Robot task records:
'''

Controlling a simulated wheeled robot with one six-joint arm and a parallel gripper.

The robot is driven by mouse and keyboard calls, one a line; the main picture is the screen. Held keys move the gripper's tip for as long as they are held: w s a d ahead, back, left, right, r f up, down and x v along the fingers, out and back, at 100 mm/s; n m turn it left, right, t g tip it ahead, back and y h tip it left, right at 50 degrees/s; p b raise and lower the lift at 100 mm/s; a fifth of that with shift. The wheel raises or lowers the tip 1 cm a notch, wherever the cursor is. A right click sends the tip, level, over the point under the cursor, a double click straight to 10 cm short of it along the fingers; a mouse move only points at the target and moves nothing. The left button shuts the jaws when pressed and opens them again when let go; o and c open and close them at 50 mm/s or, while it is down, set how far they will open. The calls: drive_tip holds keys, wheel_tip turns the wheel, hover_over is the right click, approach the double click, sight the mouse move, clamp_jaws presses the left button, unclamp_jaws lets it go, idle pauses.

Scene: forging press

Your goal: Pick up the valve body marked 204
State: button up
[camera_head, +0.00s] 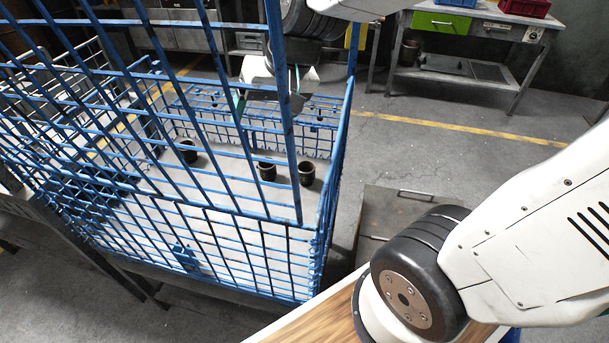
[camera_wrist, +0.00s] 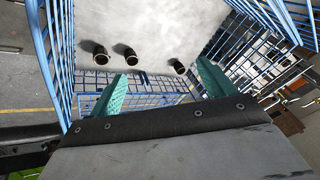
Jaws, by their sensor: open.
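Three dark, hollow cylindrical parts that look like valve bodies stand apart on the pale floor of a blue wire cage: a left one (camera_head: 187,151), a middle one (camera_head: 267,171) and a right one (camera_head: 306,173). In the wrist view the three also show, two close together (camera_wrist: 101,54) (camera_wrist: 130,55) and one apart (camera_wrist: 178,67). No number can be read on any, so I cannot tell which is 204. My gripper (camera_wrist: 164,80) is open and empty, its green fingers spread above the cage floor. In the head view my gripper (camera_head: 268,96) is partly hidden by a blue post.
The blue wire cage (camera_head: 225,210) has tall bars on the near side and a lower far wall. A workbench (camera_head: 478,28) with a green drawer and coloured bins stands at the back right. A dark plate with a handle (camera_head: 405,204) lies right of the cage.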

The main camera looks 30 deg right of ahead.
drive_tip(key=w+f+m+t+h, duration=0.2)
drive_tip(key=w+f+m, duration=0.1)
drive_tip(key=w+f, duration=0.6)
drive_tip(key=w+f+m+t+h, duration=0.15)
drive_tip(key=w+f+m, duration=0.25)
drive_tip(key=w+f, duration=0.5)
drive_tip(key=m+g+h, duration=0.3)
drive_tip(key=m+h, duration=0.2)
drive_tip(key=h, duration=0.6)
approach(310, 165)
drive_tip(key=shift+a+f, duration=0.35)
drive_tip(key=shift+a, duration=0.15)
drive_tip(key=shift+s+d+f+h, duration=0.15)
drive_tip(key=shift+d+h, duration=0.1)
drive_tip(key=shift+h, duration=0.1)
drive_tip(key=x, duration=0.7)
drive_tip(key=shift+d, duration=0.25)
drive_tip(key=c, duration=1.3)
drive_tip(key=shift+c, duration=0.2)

'''
'''

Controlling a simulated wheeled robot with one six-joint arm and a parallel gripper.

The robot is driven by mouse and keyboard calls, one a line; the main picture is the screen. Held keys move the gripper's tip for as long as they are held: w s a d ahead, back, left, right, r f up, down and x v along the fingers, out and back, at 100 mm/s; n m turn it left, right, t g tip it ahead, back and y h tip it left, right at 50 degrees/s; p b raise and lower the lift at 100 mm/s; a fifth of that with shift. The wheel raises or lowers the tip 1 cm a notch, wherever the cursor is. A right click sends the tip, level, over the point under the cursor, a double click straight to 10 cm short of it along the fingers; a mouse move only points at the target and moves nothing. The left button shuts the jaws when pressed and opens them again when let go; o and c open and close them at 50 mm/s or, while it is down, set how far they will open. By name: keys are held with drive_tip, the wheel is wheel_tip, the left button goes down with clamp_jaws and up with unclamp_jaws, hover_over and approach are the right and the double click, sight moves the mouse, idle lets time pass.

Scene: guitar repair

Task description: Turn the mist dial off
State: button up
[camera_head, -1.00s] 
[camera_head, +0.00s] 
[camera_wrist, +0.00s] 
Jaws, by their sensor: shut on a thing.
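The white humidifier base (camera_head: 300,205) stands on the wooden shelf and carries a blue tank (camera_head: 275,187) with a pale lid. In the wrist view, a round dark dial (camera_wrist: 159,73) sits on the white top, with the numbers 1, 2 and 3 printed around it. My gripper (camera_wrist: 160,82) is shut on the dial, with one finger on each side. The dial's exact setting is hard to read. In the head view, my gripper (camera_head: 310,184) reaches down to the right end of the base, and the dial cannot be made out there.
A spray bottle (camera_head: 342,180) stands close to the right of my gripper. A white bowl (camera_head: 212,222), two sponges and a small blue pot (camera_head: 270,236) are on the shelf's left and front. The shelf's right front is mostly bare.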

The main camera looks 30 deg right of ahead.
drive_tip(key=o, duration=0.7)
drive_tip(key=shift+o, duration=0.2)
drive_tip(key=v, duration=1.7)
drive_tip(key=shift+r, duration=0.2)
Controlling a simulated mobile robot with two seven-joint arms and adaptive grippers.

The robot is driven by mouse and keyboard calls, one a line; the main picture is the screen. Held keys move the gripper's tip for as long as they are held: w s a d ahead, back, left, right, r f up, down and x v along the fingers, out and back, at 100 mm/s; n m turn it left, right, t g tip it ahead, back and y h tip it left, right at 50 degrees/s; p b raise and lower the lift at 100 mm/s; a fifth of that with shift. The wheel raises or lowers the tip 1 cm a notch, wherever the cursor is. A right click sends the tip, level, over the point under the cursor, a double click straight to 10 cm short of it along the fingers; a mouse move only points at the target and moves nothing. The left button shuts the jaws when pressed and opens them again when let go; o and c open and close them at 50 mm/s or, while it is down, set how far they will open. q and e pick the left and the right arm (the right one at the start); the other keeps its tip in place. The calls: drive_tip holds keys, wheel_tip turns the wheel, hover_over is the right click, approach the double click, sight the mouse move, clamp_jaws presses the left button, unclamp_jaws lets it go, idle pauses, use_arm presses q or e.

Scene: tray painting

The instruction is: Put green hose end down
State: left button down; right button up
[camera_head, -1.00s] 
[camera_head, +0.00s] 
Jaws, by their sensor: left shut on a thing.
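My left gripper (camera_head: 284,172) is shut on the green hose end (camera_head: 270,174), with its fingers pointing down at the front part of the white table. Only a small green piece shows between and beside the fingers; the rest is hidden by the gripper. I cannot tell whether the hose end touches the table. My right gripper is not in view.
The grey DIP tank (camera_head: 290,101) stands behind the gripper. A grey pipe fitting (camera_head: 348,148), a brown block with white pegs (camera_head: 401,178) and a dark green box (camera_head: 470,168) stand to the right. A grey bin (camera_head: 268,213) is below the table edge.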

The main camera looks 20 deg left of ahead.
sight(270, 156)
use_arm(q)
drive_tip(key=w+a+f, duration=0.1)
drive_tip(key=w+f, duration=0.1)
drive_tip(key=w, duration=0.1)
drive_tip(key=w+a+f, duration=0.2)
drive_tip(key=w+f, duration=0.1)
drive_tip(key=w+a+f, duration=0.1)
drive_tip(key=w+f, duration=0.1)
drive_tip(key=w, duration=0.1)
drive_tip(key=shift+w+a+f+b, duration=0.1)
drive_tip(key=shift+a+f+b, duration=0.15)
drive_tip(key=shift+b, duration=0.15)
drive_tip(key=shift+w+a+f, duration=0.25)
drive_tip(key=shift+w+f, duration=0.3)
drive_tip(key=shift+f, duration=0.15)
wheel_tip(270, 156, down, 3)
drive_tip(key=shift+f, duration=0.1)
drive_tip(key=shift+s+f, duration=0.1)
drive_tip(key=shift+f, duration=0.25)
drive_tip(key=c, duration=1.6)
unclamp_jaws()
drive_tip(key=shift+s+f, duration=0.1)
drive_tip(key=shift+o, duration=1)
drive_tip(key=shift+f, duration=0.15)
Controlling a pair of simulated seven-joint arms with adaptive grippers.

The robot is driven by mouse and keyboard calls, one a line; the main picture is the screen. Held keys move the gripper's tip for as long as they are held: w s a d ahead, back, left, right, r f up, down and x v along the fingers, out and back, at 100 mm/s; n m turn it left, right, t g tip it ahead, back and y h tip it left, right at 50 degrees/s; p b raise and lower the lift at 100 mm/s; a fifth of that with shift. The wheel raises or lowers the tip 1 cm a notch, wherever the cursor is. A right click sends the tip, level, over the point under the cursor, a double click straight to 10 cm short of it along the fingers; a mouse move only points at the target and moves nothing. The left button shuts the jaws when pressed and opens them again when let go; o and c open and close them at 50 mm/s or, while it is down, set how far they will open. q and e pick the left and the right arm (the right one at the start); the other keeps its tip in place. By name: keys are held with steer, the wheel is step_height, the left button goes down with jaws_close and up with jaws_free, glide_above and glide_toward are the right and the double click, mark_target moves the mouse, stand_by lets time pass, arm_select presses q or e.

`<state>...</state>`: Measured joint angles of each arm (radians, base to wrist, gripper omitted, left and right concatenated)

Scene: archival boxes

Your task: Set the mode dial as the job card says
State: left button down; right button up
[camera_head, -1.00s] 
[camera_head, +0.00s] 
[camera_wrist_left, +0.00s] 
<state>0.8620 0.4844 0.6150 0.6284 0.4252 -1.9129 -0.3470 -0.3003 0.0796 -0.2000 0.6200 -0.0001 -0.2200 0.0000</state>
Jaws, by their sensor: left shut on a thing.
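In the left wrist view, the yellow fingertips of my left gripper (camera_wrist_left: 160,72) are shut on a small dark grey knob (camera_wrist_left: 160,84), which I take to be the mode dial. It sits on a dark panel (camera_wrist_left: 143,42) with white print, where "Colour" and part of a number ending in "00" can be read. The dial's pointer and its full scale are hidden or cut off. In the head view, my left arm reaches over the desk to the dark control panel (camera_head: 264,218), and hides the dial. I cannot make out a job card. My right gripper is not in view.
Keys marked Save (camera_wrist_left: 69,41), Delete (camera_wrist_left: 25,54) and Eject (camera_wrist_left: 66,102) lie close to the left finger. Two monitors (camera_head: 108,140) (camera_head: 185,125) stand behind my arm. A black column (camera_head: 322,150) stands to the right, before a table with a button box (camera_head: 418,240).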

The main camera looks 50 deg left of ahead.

'''

WHAT IS ASKED ▸
Go through the listing above and locate each line that holds the word "simulated". Copy those lines.

THE ANSWER ▸
Controlling a simulated wheeled robot with one six-joint arm and a parallel gripper.
Controlling a simulated wheeled robot with one six-joint arm and a parallel gripper.
Controlling a simulated mobile robot with two seven-joint arms and adaptive grippers.
Controlling a pair of simulated seven-joint arms with adaptive grippers.

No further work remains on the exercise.